THE PROBLEM: Find every line in the records below that contains the word "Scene", and copy each such line.

DATASET RECORDS:
[BEGIN]
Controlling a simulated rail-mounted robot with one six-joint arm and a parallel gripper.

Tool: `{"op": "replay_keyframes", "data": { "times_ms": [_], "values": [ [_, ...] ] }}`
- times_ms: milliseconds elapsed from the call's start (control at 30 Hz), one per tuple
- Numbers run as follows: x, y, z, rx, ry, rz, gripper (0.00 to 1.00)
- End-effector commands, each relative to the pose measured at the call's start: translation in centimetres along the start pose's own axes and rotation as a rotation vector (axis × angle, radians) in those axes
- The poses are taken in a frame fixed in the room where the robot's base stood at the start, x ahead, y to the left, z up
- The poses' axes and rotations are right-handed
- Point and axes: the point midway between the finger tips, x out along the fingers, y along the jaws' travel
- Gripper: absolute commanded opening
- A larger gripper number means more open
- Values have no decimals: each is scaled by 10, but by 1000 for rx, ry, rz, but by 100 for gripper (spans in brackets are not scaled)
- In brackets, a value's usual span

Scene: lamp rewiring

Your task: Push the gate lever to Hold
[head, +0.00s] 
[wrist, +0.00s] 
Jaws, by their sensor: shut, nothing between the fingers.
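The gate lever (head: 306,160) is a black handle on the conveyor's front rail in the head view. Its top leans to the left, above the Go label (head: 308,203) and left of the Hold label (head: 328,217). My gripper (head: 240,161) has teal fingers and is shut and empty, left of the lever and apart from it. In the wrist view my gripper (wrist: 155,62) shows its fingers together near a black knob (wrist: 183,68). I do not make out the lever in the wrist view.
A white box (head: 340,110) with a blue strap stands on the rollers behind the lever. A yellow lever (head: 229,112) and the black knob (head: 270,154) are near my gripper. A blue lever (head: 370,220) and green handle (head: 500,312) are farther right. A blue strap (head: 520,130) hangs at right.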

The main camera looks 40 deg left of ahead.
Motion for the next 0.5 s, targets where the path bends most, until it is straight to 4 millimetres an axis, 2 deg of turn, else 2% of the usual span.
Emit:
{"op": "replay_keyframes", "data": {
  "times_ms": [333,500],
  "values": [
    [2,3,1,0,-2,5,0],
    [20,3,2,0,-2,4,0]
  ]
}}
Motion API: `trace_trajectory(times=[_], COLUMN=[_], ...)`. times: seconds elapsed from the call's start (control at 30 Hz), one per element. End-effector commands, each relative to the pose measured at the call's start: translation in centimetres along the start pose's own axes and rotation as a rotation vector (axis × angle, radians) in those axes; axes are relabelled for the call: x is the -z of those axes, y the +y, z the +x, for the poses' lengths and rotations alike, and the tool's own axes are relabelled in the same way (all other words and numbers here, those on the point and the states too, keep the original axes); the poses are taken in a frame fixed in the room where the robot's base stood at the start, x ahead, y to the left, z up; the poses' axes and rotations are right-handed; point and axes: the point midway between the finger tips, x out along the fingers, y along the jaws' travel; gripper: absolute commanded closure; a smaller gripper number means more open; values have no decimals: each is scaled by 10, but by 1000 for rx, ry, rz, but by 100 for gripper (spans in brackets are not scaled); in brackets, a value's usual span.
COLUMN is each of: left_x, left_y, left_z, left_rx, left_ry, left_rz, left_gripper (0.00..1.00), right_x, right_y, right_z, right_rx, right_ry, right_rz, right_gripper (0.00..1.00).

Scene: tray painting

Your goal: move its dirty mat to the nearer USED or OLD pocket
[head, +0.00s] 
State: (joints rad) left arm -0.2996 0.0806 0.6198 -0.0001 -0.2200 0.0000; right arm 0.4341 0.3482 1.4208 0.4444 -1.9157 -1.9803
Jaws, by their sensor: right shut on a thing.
[END]
RESPONSE TO THIS EXERCISE:
Scene: lamp rewiring
Scene: tray painting

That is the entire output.